Exactly the lines from the line holding "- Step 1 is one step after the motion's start" to the line holding "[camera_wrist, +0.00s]", both lines included, are to be echoed; pictures are not.

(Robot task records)
=-=-=
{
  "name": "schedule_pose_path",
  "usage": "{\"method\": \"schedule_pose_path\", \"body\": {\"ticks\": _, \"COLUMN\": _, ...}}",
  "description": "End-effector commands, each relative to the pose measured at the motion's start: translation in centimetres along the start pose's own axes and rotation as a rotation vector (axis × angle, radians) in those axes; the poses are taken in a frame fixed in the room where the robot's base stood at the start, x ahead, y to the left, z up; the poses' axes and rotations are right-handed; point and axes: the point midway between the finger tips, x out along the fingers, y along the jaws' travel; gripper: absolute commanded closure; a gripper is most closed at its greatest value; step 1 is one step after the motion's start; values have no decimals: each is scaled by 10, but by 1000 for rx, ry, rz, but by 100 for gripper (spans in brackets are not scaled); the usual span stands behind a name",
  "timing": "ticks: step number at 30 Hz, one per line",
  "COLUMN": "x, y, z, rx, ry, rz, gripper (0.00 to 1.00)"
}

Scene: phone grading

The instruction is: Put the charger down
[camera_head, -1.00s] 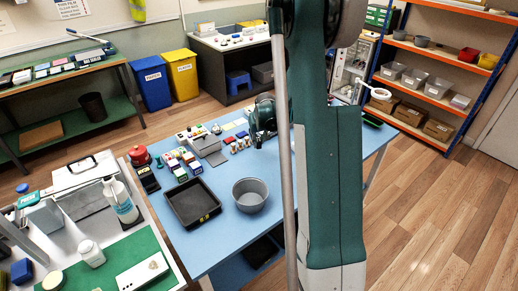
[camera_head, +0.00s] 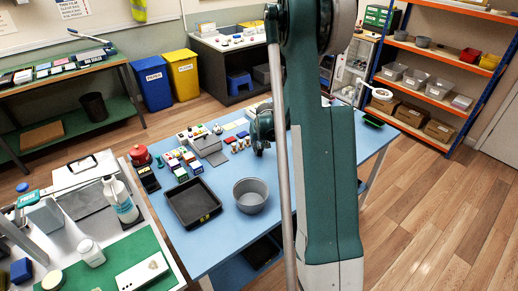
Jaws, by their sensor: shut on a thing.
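My arm crosses the middle of the view, and its dark wrist end reaches over the blue table (camera_head: 230,245). My gripper (camera_head: 259,149) is small and dark, low over the back right part of the table. It is shut on something, taken to be the charger, but the charger itself is too small and hidden to make out. I cannot tell whether it touches the tabletop.
A black tray (camera_head: 174,222) and a grey round bowl (camera_head: 239,205) stand at the table's front. Small boxes (camera_head: 178,160), a grey open case (camera_head: 209,148) and a red-topped container (camera_head: 140,156) crowd the back left. Small bottle-like items (camera_head: 238,145) stand close left of my gripper.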

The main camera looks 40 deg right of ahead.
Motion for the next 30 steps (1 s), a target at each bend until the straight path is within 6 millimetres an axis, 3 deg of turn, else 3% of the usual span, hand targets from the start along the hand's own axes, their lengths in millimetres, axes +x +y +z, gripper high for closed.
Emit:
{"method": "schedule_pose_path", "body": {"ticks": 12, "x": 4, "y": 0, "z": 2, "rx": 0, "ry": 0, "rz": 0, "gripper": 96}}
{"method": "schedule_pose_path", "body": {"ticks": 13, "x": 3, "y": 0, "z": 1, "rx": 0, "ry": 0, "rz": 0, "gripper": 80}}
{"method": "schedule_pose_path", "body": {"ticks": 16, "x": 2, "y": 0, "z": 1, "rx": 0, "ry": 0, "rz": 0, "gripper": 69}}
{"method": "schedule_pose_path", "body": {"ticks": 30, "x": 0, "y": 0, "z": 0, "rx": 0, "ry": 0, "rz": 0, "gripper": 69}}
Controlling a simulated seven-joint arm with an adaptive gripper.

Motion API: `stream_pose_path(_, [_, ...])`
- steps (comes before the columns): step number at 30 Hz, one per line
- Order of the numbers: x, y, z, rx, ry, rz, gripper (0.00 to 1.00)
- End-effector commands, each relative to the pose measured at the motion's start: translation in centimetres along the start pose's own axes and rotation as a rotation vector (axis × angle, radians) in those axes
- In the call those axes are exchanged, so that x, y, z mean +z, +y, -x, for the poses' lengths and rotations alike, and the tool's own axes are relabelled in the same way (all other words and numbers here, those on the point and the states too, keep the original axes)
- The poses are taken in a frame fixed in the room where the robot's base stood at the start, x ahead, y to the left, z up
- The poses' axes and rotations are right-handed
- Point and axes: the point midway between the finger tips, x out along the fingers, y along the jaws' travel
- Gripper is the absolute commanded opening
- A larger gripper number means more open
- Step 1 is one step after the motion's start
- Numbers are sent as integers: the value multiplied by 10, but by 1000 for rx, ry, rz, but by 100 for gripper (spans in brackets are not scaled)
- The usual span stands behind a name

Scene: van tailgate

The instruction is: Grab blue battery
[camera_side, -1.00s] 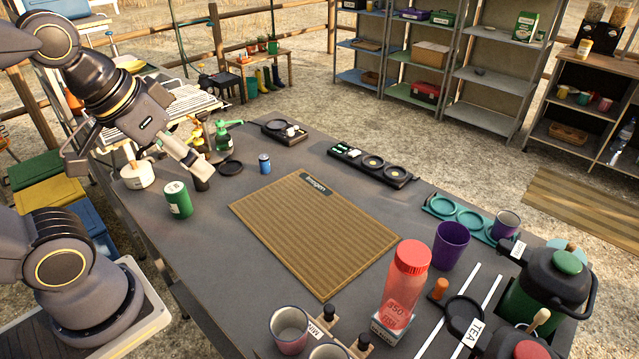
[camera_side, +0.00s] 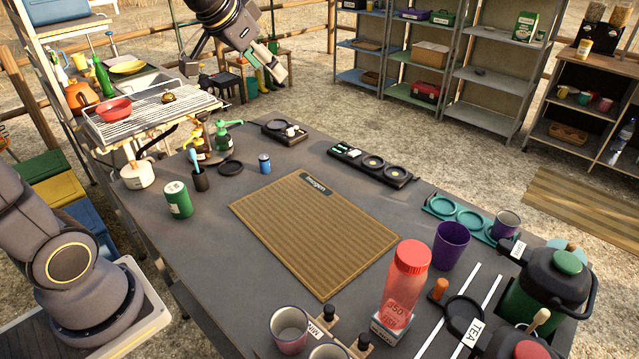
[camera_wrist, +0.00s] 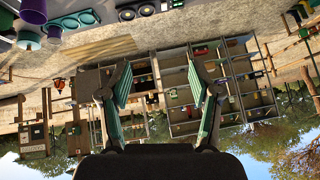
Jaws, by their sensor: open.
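The blue battery (camera_side: 264,163) is a small blue cylinder with a pale top. It stands upright on the grey table, left of the ribbed brown mat, in the side view. I cannot make it out in the wrist view. My gripper (camera_side: 232,70) is raised high above the far left of the table, well apart from the battery. In the wrist view my gripper (camera_wrist: 160,68) shows two spread fingers with teal pads and nothing between them.
Near the battery are a black ring (camera_side: 231,168), a dark cup (camera_side: 201,181) with a blue-handled tool, a green can (camera_side: 178,200) and a black charger tray (camera_side: 285,138). The brown mat (camera_side: 315,235) is bare. A grill rack (camera_side: 150,112) stands at the left.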

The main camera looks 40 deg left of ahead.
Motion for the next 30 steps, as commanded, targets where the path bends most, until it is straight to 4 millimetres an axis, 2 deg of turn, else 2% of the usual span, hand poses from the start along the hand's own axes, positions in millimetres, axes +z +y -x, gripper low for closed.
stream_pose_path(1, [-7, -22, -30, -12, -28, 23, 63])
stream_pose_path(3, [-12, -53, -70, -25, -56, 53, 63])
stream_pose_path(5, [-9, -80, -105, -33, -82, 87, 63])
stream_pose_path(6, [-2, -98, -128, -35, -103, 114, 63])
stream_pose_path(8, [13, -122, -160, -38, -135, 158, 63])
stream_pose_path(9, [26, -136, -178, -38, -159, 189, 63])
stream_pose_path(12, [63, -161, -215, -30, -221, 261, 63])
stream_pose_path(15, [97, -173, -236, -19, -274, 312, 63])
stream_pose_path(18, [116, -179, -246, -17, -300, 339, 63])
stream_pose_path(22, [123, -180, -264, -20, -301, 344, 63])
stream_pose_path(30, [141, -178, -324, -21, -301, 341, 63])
=-=-=
• _Completed task_
- Step 1 is one step after the motion's start
- Numbers are sent as integers: the value multiplied by 10, but by 1000 for rx, ry, rz, but by 100 for gripper (spans in brackets are not scaled)
- The usual span stands behind a name

Scene: van tailgate

The instruction is: Grab blue battery
[camera_side, -1.00s] 
[camera_side, +0.00s] 
[camera_wrist, +0.00s] 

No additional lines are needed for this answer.